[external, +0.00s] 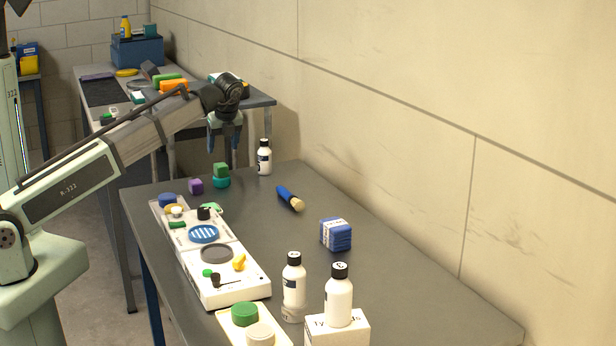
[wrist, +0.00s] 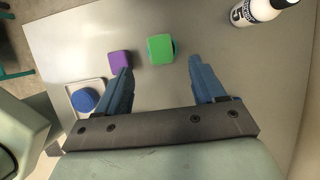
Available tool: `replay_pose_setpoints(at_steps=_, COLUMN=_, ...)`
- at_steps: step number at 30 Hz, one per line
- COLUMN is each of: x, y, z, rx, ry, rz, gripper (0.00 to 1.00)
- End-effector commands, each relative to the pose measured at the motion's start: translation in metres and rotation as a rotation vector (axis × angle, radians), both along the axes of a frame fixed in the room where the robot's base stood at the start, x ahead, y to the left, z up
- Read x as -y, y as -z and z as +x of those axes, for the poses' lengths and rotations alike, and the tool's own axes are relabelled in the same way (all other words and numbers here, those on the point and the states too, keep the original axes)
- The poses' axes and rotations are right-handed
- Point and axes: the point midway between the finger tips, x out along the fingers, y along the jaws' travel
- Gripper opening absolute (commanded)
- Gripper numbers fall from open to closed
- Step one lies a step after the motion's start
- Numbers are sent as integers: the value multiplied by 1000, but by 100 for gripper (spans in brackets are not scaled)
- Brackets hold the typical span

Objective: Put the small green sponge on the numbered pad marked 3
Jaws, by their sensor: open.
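A green block (external: 221,169), which looks like the small green sponge, sits on a teal round piece (external: 221,182) at the far end of the table. My gripper (external: 224,148) is open and empty above it, pointing down. In the wrist view the green block (wrist: 160,48) lies just beyond the gap between my fingertips (wrist: 159,72), apart from both. A white board (external: 228,280) carries a grey disc (external: 216,254) and a blue striped disc (external: 203,234). I cannot read a number 3 on any pad.
A purple block (external: 196,186) stands left of the green one, near my left finger in the wrist view. A white bottle (external: 264,158) stands to the right. A brush (external: 290,198), a blue box (external: 336,234) and two more bottles are nearer.

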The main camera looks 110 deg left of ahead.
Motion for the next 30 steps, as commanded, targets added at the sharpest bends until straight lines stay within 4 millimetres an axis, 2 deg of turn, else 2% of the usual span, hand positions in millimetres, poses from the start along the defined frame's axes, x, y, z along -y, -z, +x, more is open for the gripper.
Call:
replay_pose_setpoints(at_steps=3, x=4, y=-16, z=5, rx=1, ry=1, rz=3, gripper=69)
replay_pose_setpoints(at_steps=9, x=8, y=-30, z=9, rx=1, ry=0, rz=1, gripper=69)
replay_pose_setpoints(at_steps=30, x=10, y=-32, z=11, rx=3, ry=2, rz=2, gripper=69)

● PROBLEM TO SOLVE
Repeat the data above exactly, but not the pictures.

● SOLUTION FOR THIS EXERCISE
[external, +0.00s] 
[wrist, +0.00s] 
Available tool: `replay_pose_setpoints(at_steps=_, COLUMN=_, ...)`
- at_steps: step number at 30 Hz, one per line
- COLUMN is each of: x, y, z, rx, ry, rz, gripper (0.00 to 1.00)
- End-effector commands, each relative to the pose measured at the motion's start: translation in metres and rotation as a rotation vector (axis × angle, radians), both along the axes of a frame fixed in the room where the robot's base stood at the start, x ahead, y to the left, z up
- Read x as -y, y as -z and z as +x of those axes, for the poses' lengths and rotations alike, and the tool's own axes are relabelled in the same way (all other words and numbers here, those on the point and the states too, keep the original axes)
- The poses' axes and rotations are right-handed
- Point and axes: the point midway between the finger tips, x out along the fingers, y along the jaws' travel
- Gripper opening absolute (commanded)
- Gripper numbers fall from open to closed
- Step one lies a step after the motion's start
- Numbers are sent as integers: the value multiplied by 1000, but by 100 for gripper (spans in brackets are not scaled)
- Brackets hold the typical span

Objective: Put the small green sponge on the numbered pad marked 3
Jaws, by their sensor: open.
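A green block (external: 221,169), which looks like the small green sponge, sits on a teal round piece (external: 221,182) at the far end of the table. My gripper (external: 224,148) is open and empty above it, pointing down. In the wrist view the green block (wrist: 160,48) lies just beyond the gap between my fingertips (wrist: 159,72), apart from both. A white board (external: 228,280) carries a grey disc (external: 216,254) and a blue striped disc (external: 203,234). I cannot read a number 3 on any pad.
A purple block (external: 196,186) stands left of the green one, near my left finger in the wrist view. A white bottle (external: 264,158) stands to the right. A brush (external: 290,198), a blue box (external: 336,234) and two more bottles are nearer.

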The main camera looks 110 deg left of ahead.
Motion for the next 30 steps, as commanded, targets added at the sharpest bends until straight lines stay within 4 millimetres an axis, 2 deg of turn, else 2% of the usual span, hand positions in millimetres, poses from the start along the defined frame's axes, x, y, z along -y, -z, +x, more is open for the gripper.
Call:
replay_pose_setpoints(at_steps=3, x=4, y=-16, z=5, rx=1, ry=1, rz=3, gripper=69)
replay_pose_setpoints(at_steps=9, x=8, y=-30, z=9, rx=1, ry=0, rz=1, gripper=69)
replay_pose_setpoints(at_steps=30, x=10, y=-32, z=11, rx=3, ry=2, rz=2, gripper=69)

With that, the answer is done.